EXERCISE GOAL:
Retype all of the data. Every line must match exactly.

DATASET EXTRACT:

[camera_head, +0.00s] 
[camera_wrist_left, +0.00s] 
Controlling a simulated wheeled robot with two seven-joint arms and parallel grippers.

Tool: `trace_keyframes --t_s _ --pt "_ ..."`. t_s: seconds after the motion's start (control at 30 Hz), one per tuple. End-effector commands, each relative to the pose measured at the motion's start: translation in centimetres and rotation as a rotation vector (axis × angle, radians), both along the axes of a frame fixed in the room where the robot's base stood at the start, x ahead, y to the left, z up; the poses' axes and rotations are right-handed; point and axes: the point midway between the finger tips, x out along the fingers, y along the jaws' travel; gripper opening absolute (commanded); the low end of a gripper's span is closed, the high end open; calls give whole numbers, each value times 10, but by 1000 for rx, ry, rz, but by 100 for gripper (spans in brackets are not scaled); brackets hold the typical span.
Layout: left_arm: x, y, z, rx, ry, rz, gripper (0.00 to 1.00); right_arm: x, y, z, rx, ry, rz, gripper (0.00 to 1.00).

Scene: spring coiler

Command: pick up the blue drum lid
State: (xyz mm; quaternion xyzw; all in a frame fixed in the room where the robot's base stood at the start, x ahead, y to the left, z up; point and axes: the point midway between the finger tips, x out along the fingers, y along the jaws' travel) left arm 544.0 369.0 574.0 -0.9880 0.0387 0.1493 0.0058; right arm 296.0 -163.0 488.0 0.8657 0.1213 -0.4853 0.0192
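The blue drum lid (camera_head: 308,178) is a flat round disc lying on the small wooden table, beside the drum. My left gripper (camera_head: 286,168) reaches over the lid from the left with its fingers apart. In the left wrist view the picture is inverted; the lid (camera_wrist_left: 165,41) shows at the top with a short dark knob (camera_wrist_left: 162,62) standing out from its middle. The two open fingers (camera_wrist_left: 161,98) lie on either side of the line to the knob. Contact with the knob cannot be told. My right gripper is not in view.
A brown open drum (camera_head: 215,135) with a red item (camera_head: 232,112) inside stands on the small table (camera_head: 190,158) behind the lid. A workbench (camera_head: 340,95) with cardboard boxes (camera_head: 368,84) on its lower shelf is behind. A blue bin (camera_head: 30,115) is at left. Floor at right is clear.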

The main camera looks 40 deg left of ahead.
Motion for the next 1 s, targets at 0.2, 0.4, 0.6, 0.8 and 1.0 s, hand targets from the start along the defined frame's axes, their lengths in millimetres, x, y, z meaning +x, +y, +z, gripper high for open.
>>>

SOLUTION FOR THIS EXERCISE:
[camera_head, +0.00s] 
[camera_wrist_left, +0.00s] 
Controlling a simulated wheeled robot with two seven-joint arms and parallel grippers.

Tool: `trace_keyframes --t_s _ --pt "_ ..."`. t_s: seconds after the motion's start (control at 30 Hz), one per tuple. End-effector commands, each relative to the pose measured at the motion's start: translation in centimetres and rotation as a rotation vector (axis × angle, radians), both along the axes of a frame fixed in the room where the robot's base stood at the start, x ahead, y to the left, z up; the poses' axes and rotations are right-handed; point and axes: the point midway between the finger tips, x out along the fingers, y along the jaws' travel; gripper opening absolute (commanded); the low end of a gripper's span is closed, the high end open; calls give whole numbers, each value times 10, but by 1000 for rx, ry, rz, but by 100 for gripper (spans in brackets are not scaled); brackets hold the typical span.
Layout: left_arm: x, y, z, rx, ry, rz, gripper (0.00 to 1.00); right_arm: x, y, z, rx, ry, rz, gripper (0.00 to 1.00).

Scene: spring coiler

Command: pick up the blue drum lid
State: (xyz mm; quaternion xyzw; all in a frame fixed in the room where the robot's base stood at the start, x ahead, y to the left, z up; point and axes: the point midway between the finger tips, x out along the fingers, y along the jaws' travel) left arm 544.0 369.0 574.0 -0.9880 0.0387 0.1493 0.0058; right arm 296.0 -163.0 488.0 0.8657 0.1213 -0.4853 0.0192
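The blue drum lid (camera_head: 308,178) is a flat round disc lying on the small wooden table, beside the drum. My left gripper (camera_head: 286,168) reaches over the lid from the left with its fingers apart. In the left wrist view the picture is inverted; the lid (camera_wrist_left: 165,41) shows at the top with a short dark knob (camera_wrist_left: 162,62) standing out from its middle. The two open fingers (camera_wrist_left: 161,98) lie on either side of the line to the knob. Contact with the knob cannot be told. My right gripper is not in view.
A brown open drum (camera_head: 215,135) with a red item (camera_head: 232,112) inside stands on the small table (camera_head: 190,158) behind the lid. A workbench (camera_head: 340,95) with cardboard boxes (camera_head: 368,84) on its lower shelf is behind. A blue bin (camera_head: 30,115) is at left. Floor at right is clear.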

The main camera looks 40 deg left of ahead.
Motion for the next 1 s, targets at 0.2, 0.4, 0.6, 0.8 and 1.0 s, hand targets from the start along the defined frame's axes, their lengths in millimetres, x, y, z meaning +x, +y, +z, gripper high for open.
>>>

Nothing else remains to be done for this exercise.